In his contribution to the 2014-2015 Budget Debate in Gordon House this afternoon, Phillips will divulge that the Portia Simpson Miller administration's tough economic reform programme has borne some fruit with the primary surplus target of 7.5 per cent of Gross Domestic Product (GDP) being surpassed.
The out-turn according to a Gleaner source is about 7.7 per cent of GDP.
Despite the positive primary surplus out-turn, Phillips is expected to spend some time telling Jamaicans what the Government plans to do in relation to the high unemployment levels, the worrying, continued slippage of the Jamaican dollar and the marginal growth in the economy.
The Statistical Institute of Jamaica reported in October 2013 that the unemployment rate climbed to 14.9 per cent compared to 14 per cent in October 2012. The Jamaican dollar continues to lose value against its US counterpart, depreciating by some 14 per cent in 2013. The dollar started 2013 trading at $92.65 to US$1. However, by year end, the dollar jumped to about $105 to US $1.
The senior Cabinet minister who has the burden of delivering on the quantitative performance targets under the four-year extended-fund facility with the International Monetary Fund has, to date, presided over three successful quarterly tests under the programme. He is expected to announce today that the Government has closed the just concluded 2013-2014 fiscal year with another test under its belt.
In late January, Phillips had reported that the Government's fiscal performance remained resilient during the fiscal year-to-date, with Central Government primary surplus and Budget deficit targets, all being met.
It is understood that most of the Government's major fiscal targets for the 2013/2014 financial year have been met.
The Government had projected to reduce the debt-to-GDP ratio at the end of March 2014 to about 139 per cent, moving from 147 per cent before the IMF agreement was inked.
PUT IN BOX
Some 2013/2014 targets
PATH beneficiaries will receive a 15 per cent increase in payment which will commence in August 2013. (Increase introduced)
$2.5B to commence implementation of the major infrastructure development programme to be financed by China EXIM Bank. (Partially implemented with only J$422.2 million of the $2.5 billion approved for the fiscal year.)
Streamline business registration process by providing a single super-form to facilitate a one-stop business registration process (Super form introduced in January)

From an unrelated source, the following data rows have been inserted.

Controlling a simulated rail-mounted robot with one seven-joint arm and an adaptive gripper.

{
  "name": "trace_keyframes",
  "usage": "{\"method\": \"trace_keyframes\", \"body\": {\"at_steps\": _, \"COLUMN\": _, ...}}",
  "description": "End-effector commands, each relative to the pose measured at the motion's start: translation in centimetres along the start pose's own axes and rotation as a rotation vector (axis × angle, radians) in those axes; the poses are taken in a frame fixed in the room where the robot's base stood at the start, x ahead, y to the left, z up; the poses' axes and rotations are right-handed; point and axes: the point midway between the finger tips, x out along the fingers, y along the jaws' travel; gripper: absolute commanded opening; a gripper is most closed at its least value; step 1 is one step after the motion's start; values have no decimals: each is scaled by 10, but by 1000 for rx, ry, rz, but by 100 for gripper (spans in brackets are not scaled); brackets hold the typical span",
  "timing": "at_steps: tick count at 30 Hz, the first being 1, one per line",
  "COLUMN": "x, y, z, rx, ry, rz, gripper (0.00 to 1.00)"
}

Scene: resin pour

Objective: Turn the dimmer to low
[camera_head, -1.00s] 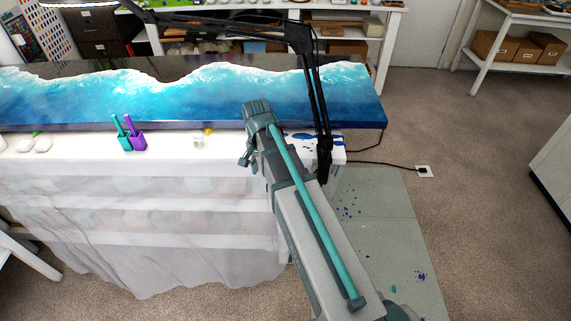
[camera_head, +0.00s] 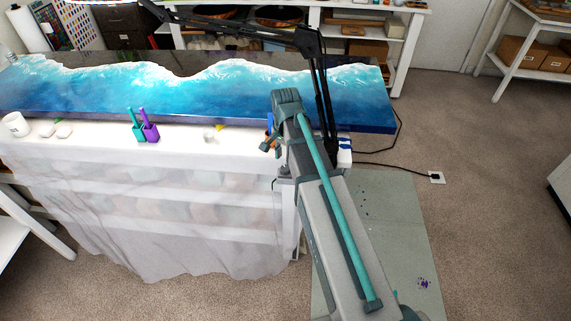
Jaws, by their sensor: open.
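The black desk lamp arm (camera_head: 316,75) is fixed at the right end of the white-covered table (camera_head: 215,150) and reaches up and left over the resin slab (camera_head: 190,100). My gripper (camera_head: 268,146) is open, small and partly hidden by my own wrist. It is over the table's front edge, left of the lamp's foot, and holds nothing that I can see.
Teal and purple cups (camera_head: 151,132) stand along the table front, with a white mug (camera_head: 15,124) farther left. The carpet (camera_head: 480,200) to the right is clear.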

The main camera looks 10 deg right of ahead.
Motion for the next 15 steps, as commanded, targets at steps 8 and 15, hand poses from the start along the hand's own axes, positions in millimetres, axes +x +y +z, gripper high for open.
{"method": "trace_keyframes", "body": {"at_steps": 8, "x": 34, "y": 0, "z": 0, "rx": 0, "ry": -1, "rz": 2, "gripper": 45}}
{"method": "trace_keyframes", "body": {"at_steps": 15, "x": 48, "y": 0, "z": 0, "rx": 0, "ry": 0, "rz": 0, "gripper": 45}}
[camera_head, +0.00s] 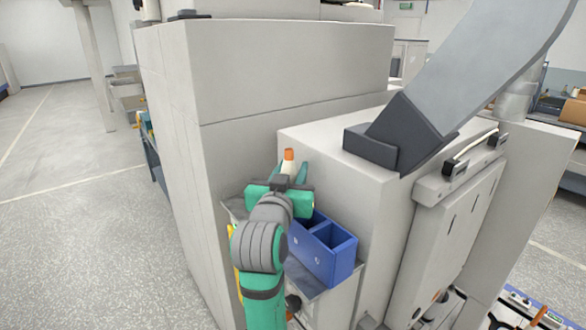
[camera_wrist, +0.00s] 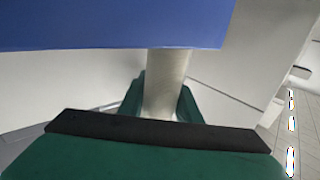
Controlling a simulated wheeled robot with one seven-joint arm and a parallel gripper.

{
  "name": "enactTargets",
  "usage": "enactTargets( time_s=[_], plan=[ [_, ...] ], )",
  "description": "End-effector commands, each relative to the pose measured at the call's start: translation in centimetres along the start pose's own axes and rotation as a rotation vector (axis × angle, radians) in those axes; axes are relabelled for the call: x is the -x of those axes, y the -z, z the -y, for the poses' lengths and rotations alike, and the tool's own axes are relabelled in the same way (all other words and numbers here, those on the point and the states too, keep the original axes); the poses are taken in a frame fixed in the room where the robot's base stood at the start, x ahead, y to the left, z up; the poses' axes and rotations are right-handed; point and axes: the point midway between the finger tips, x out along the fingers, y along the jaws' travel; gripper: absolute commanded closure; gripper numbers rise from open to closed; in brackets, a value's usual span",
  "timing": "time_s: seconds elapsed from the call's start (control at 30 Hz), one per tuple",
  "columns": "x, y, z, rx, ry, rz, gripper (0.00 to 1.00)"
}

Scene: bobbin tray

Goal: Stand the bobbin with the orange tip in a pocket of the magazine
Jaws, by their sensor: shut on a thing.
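My gripper (camera_head: 288,180) is green and shut on the bobbin with the orange tip (camera_head: 289,156). The bobbin's white body stands upright between the fingers, tip up, in the head view. In the wrist view a pale bobbin (camera_wrist: 166,80) shows between the green fingers, its upper end hidden behind the blue magazine wall. The blue magazine (camera_head: 331,262) sits on a grey shelf to the right of and below my gripper. At least two open pockets show in it. Its left part is hidden behind my arm. In the wrist view the magazine (camera_wrist: 110,25) fills the top.
A grey shelf (camera_head: 310,289) carries the magazine. A large beige machine housing (camera_head: 285,65) stands behind, and a lower beige cabinet (camera_head: 330,150) rises right behind the shelf. A grey chute (camera_head: 460,80) slopes above right. Open floor (camera_head: 90,220) lies left.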

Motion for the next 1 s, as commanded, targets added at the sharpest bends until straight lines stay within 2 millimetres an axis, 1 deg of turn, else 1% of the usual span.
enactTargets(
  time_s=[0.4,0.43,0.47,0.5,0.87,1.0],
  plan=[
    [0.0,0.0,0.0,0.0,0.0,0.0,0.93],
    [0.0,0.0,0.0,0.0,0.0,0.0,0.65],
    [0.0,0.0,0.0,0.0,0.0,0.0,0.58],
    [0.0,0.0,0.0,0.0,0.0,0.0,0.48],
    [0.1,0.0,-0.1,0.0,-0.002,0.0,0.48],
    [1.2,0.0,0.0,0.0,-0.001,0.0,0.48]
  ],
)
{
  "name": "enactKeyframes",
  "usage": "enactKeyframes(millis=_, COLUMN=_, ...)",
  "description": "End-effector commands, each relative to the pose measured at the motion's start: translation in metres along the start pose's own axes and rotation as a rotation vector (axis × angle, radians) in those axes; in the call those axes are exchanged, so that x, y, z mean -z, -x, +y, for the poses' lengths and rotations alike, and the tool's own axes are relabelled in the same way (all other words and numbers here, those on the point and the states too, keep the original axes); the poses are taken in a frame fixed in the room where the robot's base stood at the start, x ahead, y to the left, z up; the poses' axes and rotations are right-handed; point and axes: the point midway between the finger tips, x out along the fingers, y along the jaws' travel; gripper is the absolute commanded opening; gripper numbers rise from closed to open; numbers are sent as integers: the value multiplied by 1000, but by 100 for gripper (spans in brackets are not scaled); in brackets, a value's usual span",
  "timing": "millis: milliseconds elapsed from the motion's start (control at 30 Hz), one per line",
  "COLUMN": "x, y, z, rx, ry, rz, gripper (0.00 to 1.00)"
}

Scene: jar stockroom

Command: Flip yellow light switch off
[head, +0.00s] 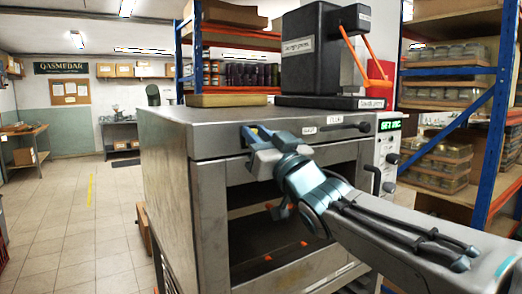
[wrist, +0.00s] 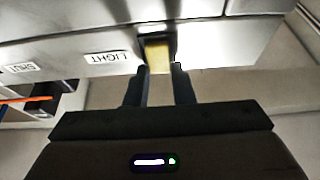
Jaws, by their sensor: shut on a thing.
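The yellow light switch (wrist: 156,54) sits in a dark recess in the pale metal front of the oven, beside a "LIGHT" label (wrist: 107,58) that appears upside down in the wrist view. My gripper (wrist: 160,70) is shut on the yellow switch, with one dark finger on each side of it. In the head view my gripper (head: 258,135) is at the upper left of the oven's front (head: 215,171). The switch is hidden behind the gripper there. I cannot tell whether the switch is set on or off.
A dark handle (head: 345,127) is to the right of my gripper on the oven front. A black grinder-like machine (head: 312,55) and a flat tan box (head: 226,100) stand on the oven's top. Blue-and-orange racks (head: 475,120) stand to the right. The tiled floor (head: 70,230) at left is mostly clear.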

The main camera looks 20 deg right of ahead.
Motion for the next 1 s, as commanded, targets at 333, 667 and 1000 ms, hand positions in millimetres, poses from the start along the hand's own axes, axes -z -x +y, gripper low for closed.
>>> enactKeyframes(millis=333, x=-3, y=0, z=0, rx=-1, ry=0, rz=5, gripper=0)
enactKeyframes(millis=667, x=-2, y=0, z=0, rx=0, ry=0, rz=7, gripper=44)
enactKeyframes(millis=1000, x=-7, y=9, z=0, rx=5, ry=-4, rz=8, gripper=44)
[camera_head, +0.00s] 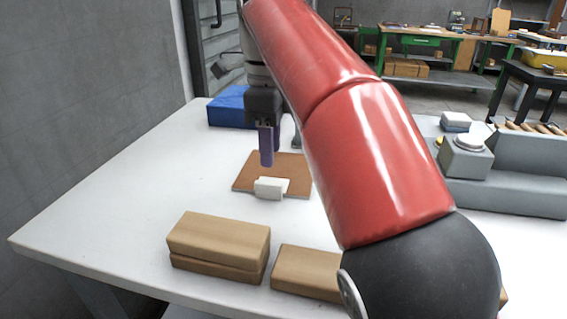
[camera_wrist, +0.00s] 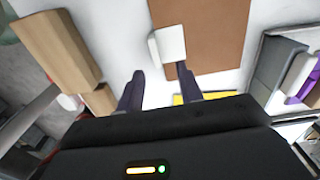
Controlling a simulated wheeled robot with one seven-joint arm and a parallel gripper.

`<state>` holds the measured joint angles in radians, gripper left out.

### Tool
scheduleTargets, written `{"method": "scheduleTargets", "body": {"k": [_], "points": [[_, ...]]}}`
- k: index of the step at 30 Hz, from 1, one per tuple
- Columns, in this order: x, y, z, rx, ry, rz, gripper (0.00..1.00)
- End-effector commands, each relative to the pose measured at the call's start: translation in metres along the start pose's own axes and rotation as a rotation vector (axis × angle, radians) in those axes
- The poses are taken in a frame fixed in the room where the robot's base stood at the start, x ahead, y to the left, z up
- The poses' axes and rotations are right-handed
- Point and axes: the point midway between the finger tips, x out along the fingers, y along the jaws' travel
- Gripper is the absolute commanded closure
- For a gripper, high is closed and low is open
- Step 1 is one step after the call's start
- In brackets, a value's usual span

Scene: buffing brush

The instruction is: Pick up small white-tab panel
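The panel is a flat brown square (camera_head: 296,165) lying on the white table, with a small white tab (camera_head: 270,188) at its near edge. In the wrist view the brown panel (camera_wrist: 213,30) is at the top and the white tab (camera_wrist: 170,44) sits at its left edge. My gripper (camera_head: 266,150) points down above the panel in the head view, with purple fingers. In the wrist view my gripper (camera_wrist: 158,84) has its two fingers apart with bare table between them. The tab lies beyond the fingertips, nearer the right finger, and nothing is held.
Wooden blocks (camera_head: 218,245) lie at the table's front, with another block (camera_head: 305,272) beside them. A blue box (camera_head: 228,107) stands at the back. A grey fixture (camera_head: 467,160) is on the right. The left part of the white table (camera_head: 130,190) is clear.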

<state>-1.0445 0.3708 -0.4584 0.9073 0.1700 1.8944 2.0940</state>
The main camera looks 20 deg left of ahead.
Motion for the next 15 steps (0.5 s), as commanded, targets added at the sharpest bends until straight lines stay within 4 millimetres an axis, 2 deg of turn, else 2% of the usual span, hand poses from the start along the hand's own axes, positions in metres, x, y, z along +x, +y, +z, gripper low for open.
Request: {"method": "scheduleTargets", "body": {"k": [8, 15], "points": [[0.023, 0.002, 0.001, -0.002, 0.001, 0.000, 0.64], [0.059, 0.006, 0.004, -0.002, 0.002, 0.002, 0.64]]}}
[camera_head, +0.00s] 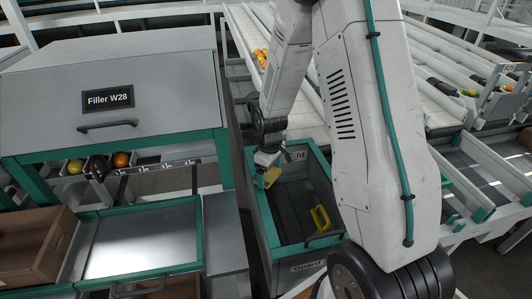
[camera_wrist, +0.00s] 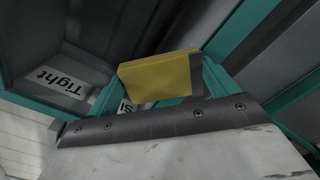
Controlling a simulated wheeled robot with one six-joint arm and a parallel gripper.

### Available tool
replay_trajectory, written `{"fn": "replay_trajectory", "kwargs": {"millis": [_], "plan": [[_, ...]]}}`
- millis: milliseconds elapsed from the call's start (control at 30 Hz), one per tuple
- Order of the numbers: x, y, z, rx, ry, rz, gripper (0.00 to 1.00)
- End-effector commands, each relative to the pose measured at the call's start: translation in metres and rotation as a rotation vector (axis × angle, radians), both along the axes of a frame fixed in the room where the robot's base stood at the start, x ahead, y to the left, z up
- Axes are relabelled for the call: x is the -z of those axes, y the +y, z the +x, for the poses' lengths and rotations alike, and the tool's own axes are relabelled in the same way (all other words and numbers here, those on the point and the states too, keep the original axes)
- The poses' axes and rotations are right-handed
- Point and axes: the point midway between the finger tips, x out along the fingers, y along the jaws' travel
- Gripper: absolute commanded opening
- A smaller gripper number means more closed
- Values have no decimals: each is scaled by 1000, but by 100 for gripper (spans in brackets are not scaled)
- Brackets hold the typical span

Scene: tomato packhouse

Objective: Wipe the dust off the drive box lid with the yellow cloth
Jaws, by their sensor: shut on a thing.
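My gripper (camera_head: 268,163) hangs over the far left part of a teal-rimmed grey box (camera_head: 259,212), left of my arm. It is shut on the yellow cloth (camera_head: 271,177), which looks like a small folded pad. In the wrist view the cloth (camera_wrist: 155,77) sits at the fingertips. I cannot tell whether the cloth touches a surface. The box has a dark recessed inside; which part is the drive box lid, and any dust on it, I cannot make out. A yellow handle-like piece (camera_head: 320,218) stands inside the box.
A "Guard" label (camera_head: 307,266) is on the box front; a "Tight" label (camera_wrist: 60,82) shows in the wrist view. The filler cabinet "Filler W28" (camera_head: 107,98) stands left, with a cardboard box (camera_head: 35,245) below. Conveyor lanes (camera_head: 445,100) lie right and behind.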

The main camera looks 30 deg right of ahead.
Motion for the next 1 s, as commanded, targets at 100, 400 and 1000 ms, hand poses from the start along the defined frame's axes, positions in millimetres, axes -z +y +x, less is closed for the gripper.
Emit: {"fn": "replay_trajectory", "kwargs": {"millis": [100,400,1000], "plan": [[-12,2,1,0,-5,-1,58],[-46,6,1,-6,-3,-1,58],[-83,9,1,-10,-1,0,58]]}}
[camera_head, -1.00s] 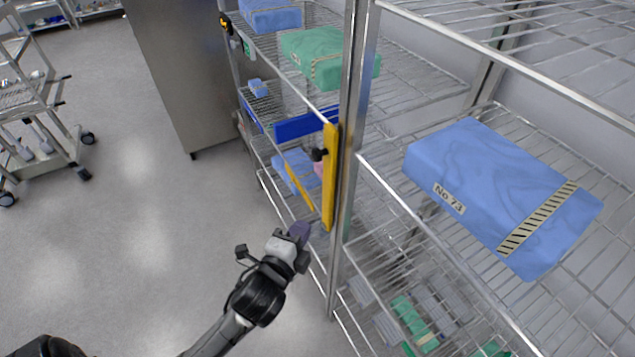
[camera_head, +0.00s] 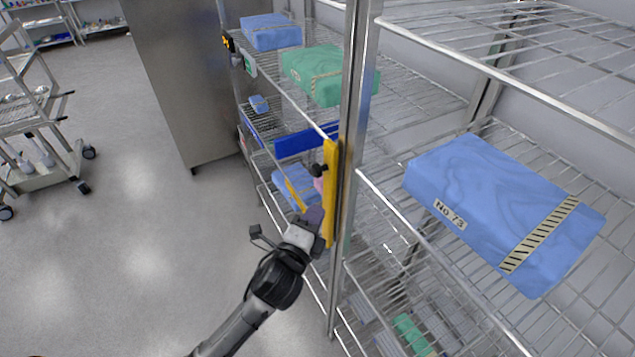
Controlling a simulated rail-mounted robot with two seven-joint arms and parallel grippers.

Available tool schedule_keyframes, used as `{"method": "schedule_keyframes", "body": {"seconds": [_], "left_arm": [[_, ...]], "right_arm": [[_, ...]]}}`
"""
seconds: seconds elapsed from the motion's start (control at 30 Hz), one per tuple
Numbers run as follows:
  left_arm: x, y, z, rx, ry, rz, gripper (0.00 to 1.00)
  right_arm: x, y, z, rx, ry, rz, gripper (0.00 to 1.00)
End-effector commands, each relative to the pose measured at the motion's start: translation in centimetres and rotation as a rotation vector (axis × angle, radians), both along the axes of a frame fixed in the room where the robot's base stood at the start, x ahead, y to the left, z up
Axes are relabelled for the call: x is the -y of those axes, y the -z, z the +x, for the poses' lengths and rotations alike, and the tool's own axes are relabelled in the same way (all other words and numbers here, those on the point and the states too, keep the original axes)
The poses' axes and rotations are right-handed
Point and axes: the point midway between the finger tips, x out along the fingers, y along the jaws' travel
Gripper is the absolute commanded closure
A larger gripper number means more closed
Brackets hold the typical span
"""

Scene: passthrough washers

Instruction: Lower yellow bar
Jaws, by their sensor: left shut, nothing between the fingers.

Secured Obligations Bill to be tabled in the Parliament to facilitate access to credit by using movable property as collateral. (Legislation passed)
In this regard, the Government is actively pursuing a privatisation programme. Enterprise Teams have been established and are working with regard to the privatisation of:
- Kingston Container Terminal (Still pending)
- Norman Manley Airport (Still pending)
- Jamaica Railway Corporation (Still pending)
- Caymanas Track Limited (Still Pending)
Cabinet approved divestment of the Government of Jamaica shares in Wallenford Coffee Company. (Divestment completed)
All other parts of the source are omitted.